The following business practices are prohibited:



  1. Agreements to fix prices (including export and import prices);

  1. Collusive tendering;

  1. Market or customer allocation (division) arrangements;

  1. Allocation of sales or production by quota;

  1. Collective action to enforce arrangements, e.g., by concerted refusals to deal;

  1. Concerted refusal to sell to potential importers; and

  1. Collective denial of access to an arrangement, or association, where such access is crucial to competition and such denial might hamper it. In addition, businesses are forbidden to engage in the abuse of a dominant position in the market by limiting access to it or by otherwise restraining competition by:

  1. Predatory behaviour towards competitors;

  2. Discriminatory pricing or terms or conditions in the supply or purchase of goods or services;

  3. Mergers, takeovers, joint ventures, or other acquisitions of control;

  4. Fixing prices for exported goods or resold imported goods;

  5. Import restrictions on legitimately-marked trademarked goods;

  6. Unjustifiably - whether partially or completely - refusing to deal on an enterprise's customary commercial terms, making the supply of goods or services dependent on restrictions on the distribution or manufacturer of other goods, imposing restrictions on the resale or exportation of the same or other goods, and purchase "tie-ins".

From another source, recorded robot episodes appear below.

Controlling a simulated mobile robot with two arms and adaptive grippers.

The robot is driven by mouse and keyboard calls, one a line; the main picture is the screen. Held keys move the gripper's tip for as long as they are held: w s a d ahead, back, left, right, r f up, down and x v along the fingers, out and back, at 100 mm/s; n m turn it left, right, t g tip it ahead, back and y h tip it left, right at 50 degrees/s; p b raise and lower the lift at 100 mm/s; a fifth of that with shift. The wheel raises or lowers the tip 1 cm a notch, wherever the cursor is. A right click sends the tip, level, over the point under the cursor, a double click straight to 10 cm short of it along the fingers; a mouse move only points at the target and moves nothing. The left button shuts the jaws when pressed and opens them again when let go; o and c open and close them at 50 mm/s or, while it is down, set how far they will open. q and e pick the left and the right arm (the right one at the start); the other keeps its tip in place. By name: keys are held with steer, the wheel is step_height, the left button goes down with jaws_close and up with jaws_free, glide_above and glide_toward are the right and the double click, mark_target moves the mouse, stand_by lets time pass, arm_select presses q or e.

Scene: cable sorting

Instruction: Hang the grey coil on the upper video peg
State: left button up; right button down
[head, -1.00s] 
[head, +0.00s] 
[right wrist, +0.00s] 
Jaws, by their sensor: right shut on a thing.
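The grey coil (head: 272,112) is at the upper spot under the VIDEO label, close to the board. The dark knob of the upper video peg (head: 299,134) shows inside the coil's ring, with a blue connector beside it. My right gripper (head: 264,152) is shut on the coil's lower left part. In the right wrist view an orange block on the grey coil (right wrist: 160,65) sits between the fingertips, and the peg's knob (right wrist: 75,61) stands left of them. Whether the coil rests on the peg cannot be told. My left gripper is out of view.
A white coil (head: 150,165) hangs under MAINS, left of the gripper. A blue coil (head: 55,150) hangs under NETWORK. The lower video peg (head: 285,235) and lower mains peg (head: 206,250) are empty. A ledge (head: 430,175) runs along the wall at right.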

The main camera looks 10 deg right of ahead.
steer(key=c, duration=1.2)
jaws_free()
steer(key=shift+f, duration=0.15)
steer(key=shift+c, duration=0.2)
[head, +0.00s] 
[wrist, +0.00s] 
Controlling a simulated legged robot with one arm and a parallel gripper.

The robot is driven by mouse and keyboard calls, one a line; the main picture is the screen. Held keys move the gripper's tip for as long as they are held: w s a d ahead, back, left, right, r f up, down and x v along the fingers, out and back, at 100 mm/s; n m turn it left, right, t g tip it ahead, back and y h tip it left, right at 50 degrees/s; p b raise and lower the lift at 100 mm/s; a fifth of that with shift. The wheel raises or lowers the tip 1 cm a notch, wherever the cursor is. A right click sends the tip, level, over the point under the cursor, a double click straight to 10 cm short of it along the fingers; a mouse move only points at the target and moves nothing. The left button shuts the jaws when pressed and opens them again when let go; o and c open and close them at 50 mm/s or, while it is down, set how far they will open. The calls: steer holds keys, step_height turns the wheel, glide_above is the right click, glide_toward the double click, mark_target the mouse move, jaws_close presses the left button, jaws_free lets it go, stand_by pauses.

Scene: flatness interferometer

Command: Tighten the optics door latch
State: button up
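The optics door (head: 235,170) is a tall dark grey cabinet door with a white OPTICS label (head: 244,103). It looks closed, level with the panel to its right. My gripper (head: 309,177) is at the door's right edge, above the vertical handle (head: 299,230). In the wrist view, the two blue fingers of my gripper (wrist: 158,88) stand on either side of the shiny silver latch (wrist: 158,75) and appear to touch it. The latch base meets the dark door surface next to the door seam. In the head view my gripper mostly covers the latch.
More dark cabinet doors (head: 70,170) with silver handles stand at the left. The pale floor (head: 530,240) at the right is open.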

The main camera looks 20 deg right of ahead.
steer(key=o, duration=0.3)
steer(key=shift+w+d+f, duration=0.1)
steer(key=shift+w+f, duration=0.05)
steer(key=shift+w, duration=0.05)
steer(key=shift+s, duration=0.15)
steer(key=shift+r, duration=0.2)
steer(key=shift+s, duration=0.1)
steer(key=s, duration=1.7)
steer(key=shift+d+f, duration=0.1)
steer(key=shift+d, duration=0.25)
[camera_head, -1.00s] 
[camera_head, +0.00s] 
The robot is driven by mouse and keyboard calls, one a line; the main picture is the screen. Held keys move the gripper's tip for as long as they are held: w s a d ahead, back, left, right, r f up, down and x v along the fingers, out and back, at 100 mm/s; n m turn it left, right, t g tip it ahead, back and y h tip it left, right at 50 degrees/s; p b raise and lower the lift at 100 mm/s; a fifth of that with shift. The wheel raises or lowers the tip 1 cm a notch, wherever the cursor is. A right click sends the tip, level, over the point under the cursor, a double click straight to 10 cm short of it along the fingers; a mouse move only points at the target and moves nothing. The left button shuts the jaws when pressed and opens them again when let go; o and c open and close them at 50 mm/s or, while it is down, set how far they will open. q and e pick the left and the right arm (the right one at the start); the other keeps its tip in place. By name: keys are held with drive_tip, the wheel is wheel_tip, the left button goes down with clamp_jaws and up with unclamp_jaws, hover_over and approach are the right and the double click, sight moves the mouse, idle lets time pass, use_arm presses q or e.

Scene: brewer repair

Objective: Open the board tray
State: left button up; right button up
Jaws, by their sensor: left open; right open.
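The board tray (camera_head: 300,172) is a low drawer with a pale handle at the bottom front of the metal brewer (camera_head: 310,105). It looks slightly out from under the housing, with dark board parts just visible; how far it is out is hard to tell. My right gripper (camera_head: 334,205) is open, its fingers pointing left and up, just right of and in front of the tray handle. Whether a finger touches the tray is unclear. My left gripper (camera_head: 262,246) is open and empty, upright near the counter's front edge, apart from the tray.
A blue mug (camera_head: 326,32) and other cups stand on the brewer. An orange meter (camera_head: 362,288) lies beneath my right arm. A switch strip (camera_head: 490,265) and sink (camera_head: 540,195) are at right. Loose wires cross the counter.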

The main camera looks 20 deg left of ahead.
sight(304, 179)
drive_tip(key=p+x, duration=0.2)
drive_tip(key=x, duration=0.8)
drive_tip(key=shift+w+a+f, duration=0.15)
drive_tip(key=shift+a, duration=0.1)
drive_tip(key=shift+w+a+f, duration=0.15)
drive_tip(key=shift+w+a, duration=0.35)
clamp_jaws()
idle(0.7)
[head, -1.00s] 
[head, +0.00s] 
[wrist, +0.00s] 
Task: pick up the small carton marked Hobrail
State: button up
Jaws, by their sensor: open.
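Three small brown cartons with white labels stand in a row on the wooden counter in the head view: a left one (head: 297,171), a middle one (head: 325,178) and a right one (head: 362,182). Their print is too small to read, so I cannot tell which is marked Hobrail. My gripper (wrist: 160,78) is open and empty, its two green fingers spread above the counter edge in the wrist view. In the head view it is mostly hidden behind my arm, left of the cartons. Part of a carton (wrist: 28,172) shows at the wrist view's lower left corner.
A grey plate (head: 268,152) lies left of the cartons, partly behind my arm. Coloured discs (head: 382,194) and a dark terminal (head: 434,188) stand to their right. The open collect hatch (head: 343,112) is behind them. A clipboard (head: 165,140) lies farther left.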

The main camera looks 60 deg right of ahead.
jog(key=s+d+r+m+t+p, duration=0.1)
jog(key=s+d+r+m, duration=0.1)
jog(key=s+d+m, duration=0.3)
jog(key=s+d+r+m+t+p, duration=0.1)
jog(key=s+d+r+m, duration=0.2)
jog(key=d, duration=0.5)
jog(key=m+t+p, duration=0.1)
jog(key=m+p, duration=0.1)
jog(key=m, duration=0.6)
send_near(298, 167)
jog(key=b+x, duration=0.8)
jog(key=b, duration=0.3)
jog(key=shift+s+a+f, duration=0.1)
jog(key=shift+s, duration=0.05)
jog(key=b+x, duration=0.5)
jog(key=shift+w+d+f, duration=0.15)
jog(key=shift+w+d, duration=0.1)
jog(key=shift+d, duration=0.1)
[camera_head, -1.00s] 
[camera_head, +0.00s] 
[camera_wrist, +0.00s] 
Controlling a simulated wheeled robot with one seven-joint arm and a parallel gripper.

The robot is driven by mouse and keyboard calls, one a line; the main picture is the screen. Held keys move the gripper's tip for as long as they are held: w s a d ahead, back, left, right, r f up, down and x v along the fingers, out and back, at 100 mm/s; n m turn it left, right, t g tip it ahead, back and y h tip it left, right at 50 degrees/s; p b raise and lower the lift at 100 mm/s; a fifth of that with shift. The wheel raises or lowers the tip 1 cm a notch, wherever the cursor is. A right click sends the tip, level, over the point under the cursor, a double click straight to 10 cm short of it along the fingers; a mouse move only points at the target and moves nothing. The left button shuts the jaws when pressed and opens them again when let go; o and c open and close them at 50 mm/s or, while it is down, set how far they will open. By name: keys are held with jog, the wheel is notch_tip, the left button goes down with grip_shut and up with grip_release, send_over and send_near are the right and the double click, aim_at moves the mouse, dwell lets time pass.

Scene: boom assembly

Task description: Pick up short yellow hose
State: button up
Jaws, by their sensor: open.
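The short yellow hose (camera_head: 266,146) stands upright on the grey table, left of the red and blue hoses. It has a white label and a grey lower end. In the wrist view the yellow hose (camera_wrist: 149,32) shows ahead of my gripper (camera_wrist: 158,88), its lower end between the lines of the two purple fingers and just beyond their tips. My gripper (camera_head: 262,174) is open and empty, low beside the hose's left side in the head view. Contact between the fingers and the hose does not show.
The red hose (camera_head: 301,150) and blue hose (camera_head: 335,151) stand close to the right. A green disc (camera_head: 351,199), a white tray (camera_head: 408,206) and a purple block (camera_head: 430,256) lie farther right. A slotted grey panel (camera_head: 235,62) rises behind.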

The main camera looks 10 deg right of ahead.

C. ANTI - COMPETITIVE STRATEGIES

Any Competition Law in Macedonia should, in my view, excplicitly include strict prohibitions of the following practices (further details can be found in Porter's book - "Competitive Strategy").

These practices characterize the Macedonian market. They influence the Macedonian economy by discouraging foreign investors, encouraging inefficiencies and mismanagement, sustaining artificially high prices, misallocating very scarce resources, increasing unemployment, fostering corrupt and criminal practices and, in general, preventing the growth that Macedonia could have attained.